The Refugee, Illuminated

The Refugee, Illuminated is a multi-year research, artistic, and archival initiative that breathes new life into the 120-year-old Karagöz puppets of Abkar Knadjian—survivors of exile, war, and generational silence. Digital archive, scholarly collaboration, and exhibition, the project brings together researchers, artists, and cultural institutions across Armenia, Turkey, Syria, Greece, France, and the United States.

These puppets are refugees in their own right, crossing borders, surviving erasure, and carrying ancestral memory through displacement. When illuminated, they invite us into a shared space of contemplation and recognition, reminding us, much like contemplative traditions teach, that light and shadow shape one another.

The Story

In 2019, artist Sona Tatoyan discovered 180 Karagöz puppets belonging to her great-great-grandfather, Abkar Knadjian of Urfa, hidden for decades in the attic of her family’s war-torn Aleppo home. These survivor objects, witnesses—hold memory in leather, pigment, gesture, and humor.

The project reframes them not as relics of loss, but as carriers of cultural memory, artistry, and resilience. At its core, The Refugee, Illuminated invites a double witnessing:

  • the witnessing of a people’s journey through violence, creativity, continuity, and survival; and
  • the witnessing of one’s own inner landscape, where attention transforms shadow into meaning and exile into a deeper sense of belonging.

By bringing humility, presence, and awareness to these puppets and the stories they carry, we honor both their historical truth and the universal human longing for refuge, remembrance, and home.

The Work

In November 2025, Hakawati hosted Memory Lab, a three-day research gathering in Yerevan dedicated to the first collective study of the recently rediscovered shadow puppets of Abkar Knadjian. These 180 translucent leather puppets, carried across generations and geographies, hold stories of migration, survival, and cultural memory. Until now, knowledge about them existed only in fragments. Memory Lab brought scholars, artists, archivists, and culture-bearers together to begin building a shared foundation.

Over three days, participants examined the puppets firsthand, explored their historical and stylistic markers, reviewed cataloguing and digitisation methods, and discussed how performance traditions, archival science, and narrative practices can help reveal the full significance of the collection. The group agreed to refer to the material as the Abkar Knadjian Collection (AKC), recognising its distinct identity and the need for careful, long-term study.

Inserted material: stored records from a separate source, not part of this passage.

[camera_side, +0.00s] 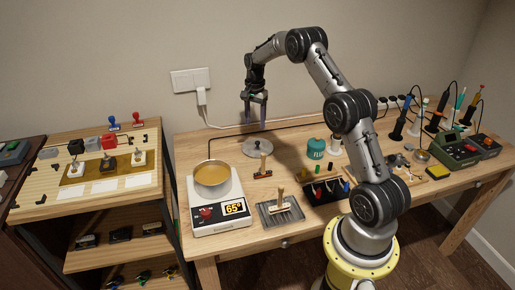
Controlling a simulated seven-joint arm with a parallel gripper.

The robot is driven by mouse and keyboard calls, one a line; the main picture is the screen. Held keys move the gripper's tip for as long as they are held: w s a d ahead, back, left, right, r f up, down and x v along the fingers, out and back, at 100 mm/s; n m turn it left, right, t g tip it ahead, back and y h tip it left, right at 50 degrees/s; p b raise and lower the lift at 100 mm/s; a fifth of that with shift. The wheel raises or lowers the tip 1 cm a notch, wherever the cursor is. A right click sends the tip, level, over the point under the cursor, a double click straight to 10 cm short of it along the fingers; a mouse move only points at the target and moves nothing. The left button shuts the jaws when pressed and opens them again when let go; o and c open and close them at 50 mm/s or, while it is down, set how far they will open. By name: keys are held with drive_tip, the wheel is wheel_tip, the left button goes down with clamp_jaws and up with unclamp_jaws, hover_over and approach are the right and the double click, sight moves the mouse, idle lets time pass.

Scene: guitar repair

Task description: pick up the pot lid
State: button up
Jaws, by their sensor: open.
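The pot lid (257,147) is a round grey metal disc with a small knob. It lies flat on the wooden table behind the glue pot. The glue pot (212,176) is open, filled with a tan liquid, and stands on a white heater with a display. My gripper (255,118) points down above the lid, with its fingers apart and nothing between them. The fingertips look above the lid and a little behind or over it; the exact gap cannot be told from this view.
The white heater (220,218) stands front left of the lid. A small brush (262,166) stands just in front of the lid. A teal jar (316,149) is to the right. A grey tray (270,212) and a dark tool box (322,191) lie nearer the front. A cable runs along the back.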

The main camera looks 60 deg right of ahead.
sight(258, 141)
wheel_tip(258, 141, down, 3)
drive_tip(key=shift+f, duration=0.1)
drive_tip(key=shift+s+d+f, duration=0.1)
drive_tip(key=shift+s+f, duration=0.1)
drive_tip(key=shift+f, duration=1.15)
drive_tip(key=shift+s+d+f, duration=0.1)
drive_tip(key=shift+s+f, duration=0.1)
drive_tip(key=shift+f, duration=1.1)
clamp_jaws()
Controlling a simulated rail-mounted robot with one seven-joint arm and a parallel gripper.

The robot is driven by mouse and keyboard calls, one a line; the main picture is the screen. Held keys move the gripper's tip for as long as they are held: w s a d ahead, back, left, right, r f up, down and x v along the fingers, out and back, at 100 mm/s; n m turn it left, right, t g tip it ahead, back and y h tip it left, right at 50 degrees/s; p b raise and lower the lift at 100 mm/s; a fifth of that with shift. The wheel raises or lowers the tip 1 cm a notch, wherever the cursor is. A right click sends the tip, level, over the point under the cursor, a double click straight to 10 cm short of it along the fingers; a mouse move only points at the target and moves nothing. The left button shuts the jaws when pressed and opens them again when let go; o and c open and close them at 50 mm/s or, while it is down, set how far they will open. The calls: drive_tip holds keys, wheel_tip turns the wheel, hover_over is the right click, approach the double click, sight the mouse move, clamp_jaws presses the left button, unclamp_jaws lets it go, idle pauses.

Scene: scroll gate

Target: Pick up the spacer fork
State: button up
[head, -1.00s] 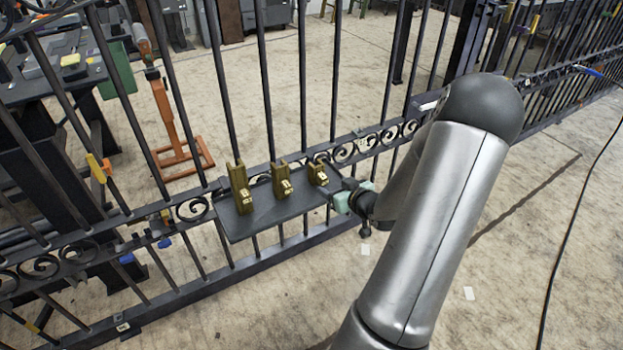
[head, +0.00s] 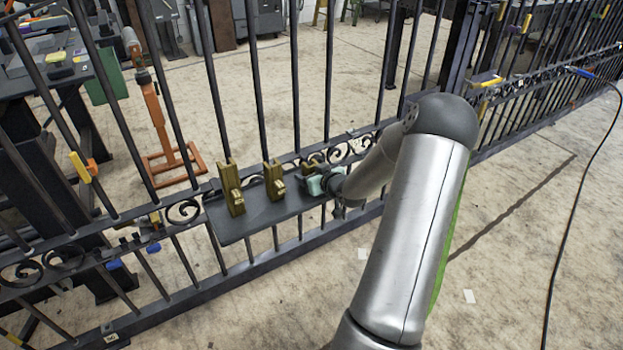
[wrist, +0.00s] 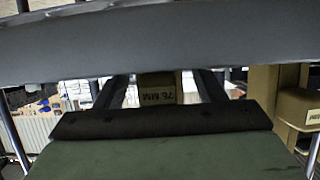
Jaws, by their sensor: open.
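Three brass-coloured spacer forks stand on a dark tray (head: 257,217) at the gate: a left one (head: 233,192), a middle one (head: 273,181) and a right one (head: 311,166). My gripper (head: 315,184) is at the tray's right end, close by the right fork and partly hiding it. In the wrist view, a fork block marked "76 MM" (wrist: 158,90) shows between the two dark fingers, which stand apart. Whether they touch it cannot be told. Another brass block (wrist: 301,106) stands to the right in that view.
The black gate (head: 262,100) with upright bars and scrollwork runs behind the tray. Several coloured clamps, one of them yellow-orange (head: 82,167), sit on it. An orange stand (head: 163,130) is behind the gate. A cable (head: 567,220) lies on the floor at right.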

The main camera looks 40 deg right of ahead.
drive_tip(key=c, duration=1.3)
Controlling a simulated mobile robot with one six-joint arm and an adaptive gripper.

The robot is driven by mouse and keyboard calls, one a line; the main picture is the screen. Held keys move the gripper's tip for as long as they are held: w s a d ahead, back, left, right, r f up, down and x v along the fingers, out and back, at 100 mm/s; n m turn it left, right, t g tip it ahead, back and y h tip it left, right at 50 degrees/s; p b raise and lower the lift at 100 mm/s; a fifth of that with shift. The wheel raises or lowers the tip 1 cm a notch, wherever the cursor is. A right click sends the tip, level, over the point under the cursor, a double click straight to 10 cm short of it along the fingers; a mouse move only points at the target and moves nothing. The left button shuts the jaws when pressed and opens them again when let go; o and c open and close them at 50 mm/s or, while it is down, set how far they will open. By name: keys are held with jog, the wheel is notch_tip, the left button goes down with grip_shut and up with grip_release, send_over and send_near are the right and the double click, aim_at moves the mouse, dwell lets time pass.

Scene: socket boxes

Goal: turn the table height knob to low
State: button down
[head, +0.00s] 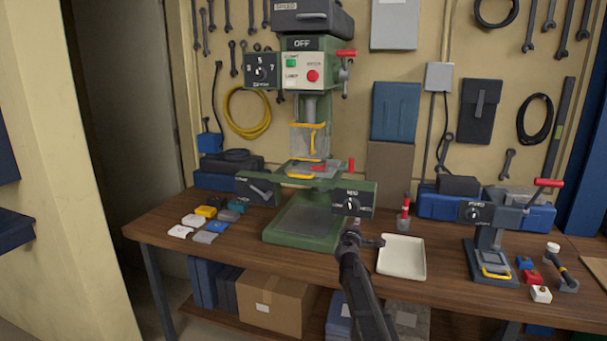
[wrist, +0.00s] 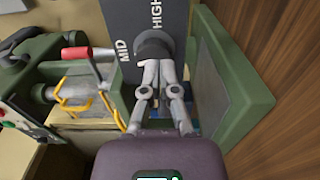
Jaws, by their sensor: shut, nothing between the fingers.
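The table height knob (head: 351,204) is a dark round knob on a dark label plate at the right front of the green drill press. In the wrist view the knob (wrist: 154,46) sits between the words MID and HIGH on the plate. Its pointer setting is not clear. My gripper (wrist: 158,68) is shut, with its fingertips together right at the knob's near edge; I cannot tell whether they touch it. In the head view my gripper (head: 352,232) is below the plate, partly hidden by my dark arm.
The green drill press (head: 300,240) stands on the wooden bench (head: 170,240). A small press (head: 487,235) stands farther right. Several coloured blocks (head: 206,212) lie at left.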

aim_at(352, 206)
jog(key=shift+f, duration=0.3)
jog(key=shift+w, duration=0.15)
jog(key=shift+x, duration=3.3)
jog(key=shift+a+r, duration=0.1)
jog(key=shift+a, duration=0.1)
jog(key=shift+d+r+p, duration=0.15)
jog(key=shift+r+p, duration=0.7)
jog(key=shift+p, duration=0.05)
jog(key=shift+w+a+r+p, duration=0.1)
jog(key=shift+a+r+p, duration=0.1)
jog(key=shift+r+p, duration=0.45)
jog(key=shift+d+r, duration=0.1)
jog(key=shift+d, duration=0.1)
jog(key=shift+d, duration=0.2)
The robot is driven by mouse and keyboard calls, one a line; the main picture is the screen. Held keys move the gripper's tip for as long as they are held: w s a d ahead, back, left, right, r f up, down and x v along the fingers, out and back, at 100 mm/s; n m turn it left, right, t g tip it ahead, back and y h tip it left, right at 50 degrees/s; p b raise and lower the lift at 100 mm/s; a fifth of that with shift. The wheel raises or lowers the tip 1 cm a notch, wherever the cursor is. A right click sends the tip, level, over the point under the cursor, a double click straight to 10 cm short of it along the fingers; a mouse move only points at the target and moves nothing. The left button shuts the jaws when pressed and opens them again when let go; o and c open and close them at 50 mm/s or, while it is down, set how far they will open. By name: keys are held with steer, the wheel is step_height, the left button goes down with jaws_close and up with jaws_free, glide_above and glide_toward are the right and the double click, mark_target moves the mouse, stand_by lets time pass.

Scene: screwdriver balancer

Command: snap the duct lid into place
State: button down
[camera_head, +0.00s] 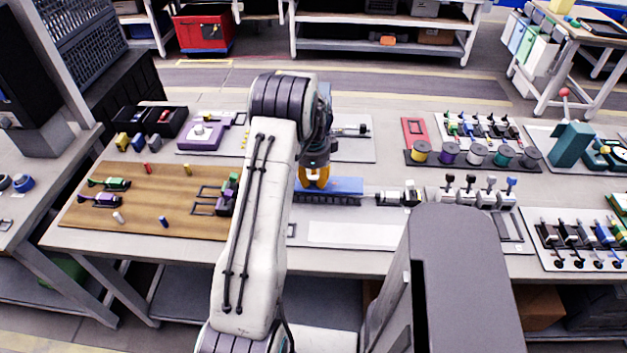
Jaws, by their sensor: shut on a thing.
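The blue duct lid (345,185) is a flat strip in the middle of the table. Just below it in the picture shows the dark blue, slotted wall of the duct (335,200). I cannot tell from this view whether the lid rests on the duct or is held slightly above it. My gripper (314,183), with orange fingers, points down at the left part of the lid and is shut on it. My arm hides the left end of the lid and duct, and the fingertips are too small to see clearly.
A wooden board (160,215) with small clamps and pegs lies to the left. A black and white device (400,195) stands just right of the duct. Several coloured spools (476,154) stand further right. A bare white strip (350,235) lies in front of the duct.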

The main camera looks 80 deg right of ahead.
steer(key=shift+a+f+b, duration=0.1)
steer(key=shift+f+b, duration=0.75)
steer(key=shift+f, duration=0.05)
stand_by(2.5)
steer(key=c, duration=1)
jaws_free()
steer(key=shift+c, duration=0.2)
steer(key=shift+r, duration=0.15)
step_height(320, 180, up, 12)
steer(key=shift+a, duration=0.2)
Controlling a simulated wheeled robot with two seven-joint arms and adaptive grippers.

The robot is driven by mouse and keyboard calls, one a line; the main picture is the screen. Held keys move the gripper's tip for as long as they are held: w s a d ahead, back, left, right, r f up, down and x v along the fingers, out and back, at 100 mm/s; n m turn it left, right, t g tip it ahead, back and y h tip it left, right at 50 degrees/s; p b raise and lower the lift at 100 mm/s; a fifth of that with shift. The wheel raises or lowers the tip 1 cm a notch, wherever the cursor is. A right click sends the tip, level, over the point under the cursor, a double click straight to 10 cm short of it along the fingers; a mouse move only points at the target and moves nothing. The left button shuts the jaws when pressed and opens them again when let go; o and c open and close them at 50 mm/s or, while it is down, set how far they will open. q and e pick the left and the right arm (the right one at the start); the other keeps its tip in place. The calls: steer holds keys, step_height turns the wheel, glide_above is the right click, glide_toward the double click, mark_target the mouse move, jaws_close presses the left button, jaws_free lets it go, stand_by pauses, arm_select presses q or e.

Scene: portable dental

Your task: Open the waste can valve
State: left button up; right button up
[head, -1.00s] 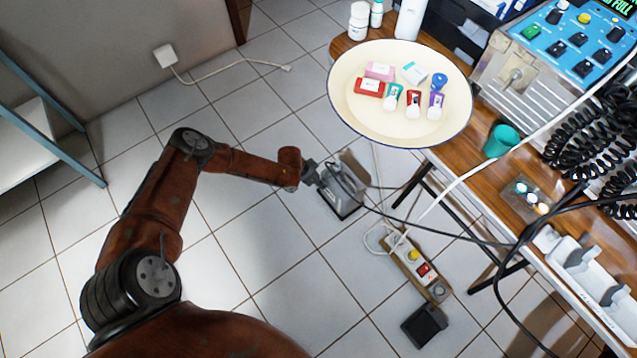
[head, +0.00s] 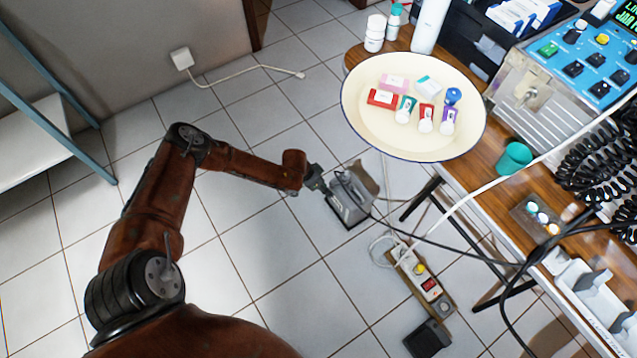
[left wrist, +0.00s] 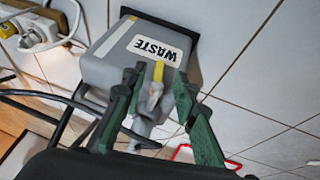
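The grey waste can (head: 350,205) stands on the tiled floor in the head view, left of the table. In the left wrist view it appears upside down, with a white WASTE label (left wrist: 154,49) on the can (left wrist: 112,66). A grey valve with a yellow lever (left wrist: 158,71) sticks out from its front. My left gripper (head: 318,180) is beside the can. In the left wrist view its green fingers (left wrist: 157,84) are apart, one on each side of the valve. I cannot tell whether either finger touches it. My right gripper is not in view.
A wooden table (head: 490,186) on the right carries a round cream tray (head: 372,135) of small dental items and a blue control unit (head: 590,70). A power strip (head: 428,284) and black pedal (head: 427,339) lie on the floor. Cables hang nearby.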

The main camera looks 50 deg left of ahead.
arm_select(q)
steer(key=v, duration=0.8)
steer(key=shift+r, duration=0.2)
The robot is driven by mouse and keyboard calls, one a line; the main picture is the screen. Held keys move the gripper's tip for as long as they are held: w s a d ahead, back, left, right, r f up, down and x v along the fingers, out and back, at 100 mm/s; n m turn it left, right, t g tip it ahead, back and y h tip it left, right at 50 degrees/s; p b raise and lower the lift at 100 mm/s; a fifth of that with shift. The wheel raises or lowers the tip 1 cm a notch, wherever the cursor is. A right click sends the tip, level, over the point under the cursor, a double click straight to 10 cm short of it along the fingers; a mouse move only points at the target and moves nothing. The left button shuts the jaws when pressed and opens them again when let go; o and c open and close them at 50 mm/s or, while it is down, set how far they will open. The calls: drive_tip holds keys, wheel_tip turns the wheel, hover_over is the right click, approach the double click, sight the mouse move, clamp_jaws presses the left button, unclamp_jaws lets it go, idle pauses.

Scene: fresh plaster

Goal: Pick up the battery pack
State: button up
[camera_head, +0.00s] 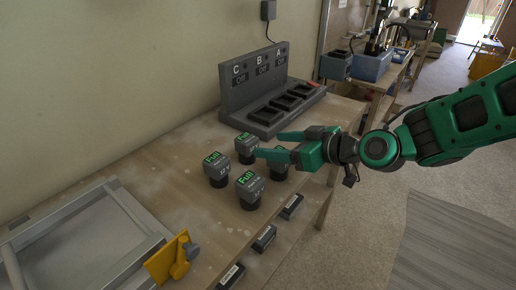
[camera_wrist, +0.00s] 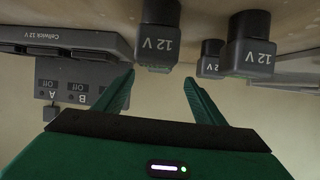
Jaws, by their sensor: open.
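Several dark grey battery packs stand on the wooden bench in the head view, with green "Full" displays on their tops. They are a left pack (camera_head: 216,169), a back pack (camera_head: 246,146), a front pack (camera_head: 250,190) and a right pack (camera_head: 279,170), partly hidden by my gripper. My gripper (camera_head: 271,145) is open and reaches in from the right, its fingers over the packs. In the wrist view, which looks upside down, a pack marked 12 V (camera_wrist: 158,45) shows between and just beyond the fingertips (camera_wrist: 159,77). I cannot tell whether they touch it.
A grey charger (camera_head: 262,85) with bays C, B and A, each reading Off, stands behind. A grey frame (camera_head: 75,215) and a yellow tool (camera_head: 172,258) lie at left. Dark label holders (camera_head: 264,238) line the bench's front edge. Blue bins (camera_head: 372,65) stand beyond; floor is open at right.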

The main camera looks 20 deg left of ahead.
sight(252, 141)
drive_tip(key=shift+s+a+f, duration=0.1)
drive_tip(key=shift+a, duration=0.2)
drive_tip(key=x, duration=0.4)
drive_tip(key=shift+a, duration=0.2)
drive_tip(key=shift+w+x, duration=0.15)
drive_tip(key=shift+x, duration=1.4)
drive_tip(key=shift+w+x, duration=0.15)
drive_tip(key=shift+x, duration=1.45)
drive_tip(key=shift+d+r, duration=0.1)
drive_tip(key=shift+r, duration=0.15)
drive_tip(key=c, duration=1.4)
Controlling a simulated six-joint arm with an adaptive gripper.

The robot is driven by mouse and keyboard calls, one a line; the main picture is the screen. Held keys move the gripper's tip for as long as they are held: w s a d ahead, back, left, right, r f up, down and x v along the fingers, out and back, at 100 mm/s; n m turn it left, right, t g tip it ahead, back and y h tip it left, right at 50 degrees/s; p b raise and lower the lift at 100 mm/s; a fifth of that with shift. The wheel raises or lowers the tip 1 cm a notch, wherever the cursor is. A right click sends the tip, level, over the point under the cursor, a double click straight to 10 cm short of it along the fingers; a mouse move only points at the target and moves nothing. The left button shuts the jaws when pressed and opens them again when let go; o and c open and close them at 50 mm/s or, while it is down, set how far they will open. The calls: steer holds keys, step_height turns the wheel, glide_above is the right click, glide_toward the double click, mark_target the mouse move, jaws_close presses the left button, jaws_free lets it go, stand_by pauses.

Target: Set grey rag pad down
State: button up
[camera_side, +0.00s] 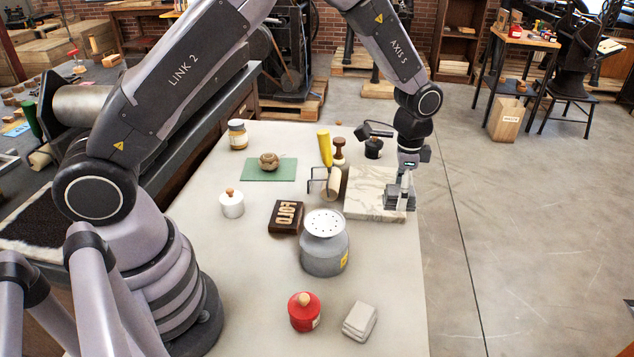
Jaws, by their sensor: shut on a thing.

The Team of Scholars & Contributors

Lead Research & Editorial

  • Raffi Niziblian (Armenia/Canada)
    Head of Hakawati Armenia, Producer of the project & workshop lead.
  • Tigran Amiryan, PhD (Armenia/Germany)
    Research Strategist, CSN Lab – lead editor synthesizing the scholarly output into the 2026 publication.
  • Sona Tatoyan (USA/Armenia)
    Creative Director, inheritor of the collection – bridging artistic interpretation, memory work, and performance.

Regional Scholars

  • Dr. Hala Qasqas (Syria/UK)
    Barakat Trust Postdoctoral Fellow, Oxford – specialist in Ottoman-era Syrian shadow theatre.
  • Dr. Anthoula Chotzakoglou (Greece)
    Art historian, researcher of Karagiozis and Eastern Mediterranean performance culture.
  • Dr. Talin Suciyan (Turkey/Germany)
    Historian – mapping Armenian diaspora archives and performance references across the Ottoman and post-Ottoman worlds.
  • Prof. Tamar Hayrapetyan (Armenia)
    Folklorist, Yerevan State University – specialist in Armenian Gharagyoz traditions.
  • Ayhan Hulagu  (Turkey/USA
    actor, writer, and puppeteer, brought Karagöz shadow puppet theater to American stages

Archival Specialist

  • Tamar Sarkissian (France)
    Expert in photographic documentation and metadata systems; leading digitization.

Their work together, across languages, borders, and lived histories, is an act of cultural diplomacy.

Outcomes of the Workshop

• Initial typologies, motifs, and structural features identified
• Agreement on cataloguing principles and digitisation standards
• Establishment of a six-month research and metadata plan
• Shared interest in contemporary artistic reinterpretation and multimedia adaptation
• Creation of The Abkar Network, a monthly online continuation of the workshop for ongoing research, collaboration, and publication planning

What the Project Will Create

The Refugee, Illuminated brings together scholarship, memory work, and artistic imagination to transform a once-silent archive into a living cultural ecosystem. Following the Memory Lab workshop, scholars will now undertake months of research to produce analytic articles, which will be woven into an introductory publication. The project then blossoms outward:

  • Publications starting with a creative print and digital Zine;
  • Symposiums in Europe and the U.S.;
  • Exhibitions featuring Abkar’s puppets;
  • Multimedia installations and performances giving voice to Abkar’s characters;
  • Collaborations with artists, filmmakers, technologists, and educators.

This is only the beginning. These components are in development.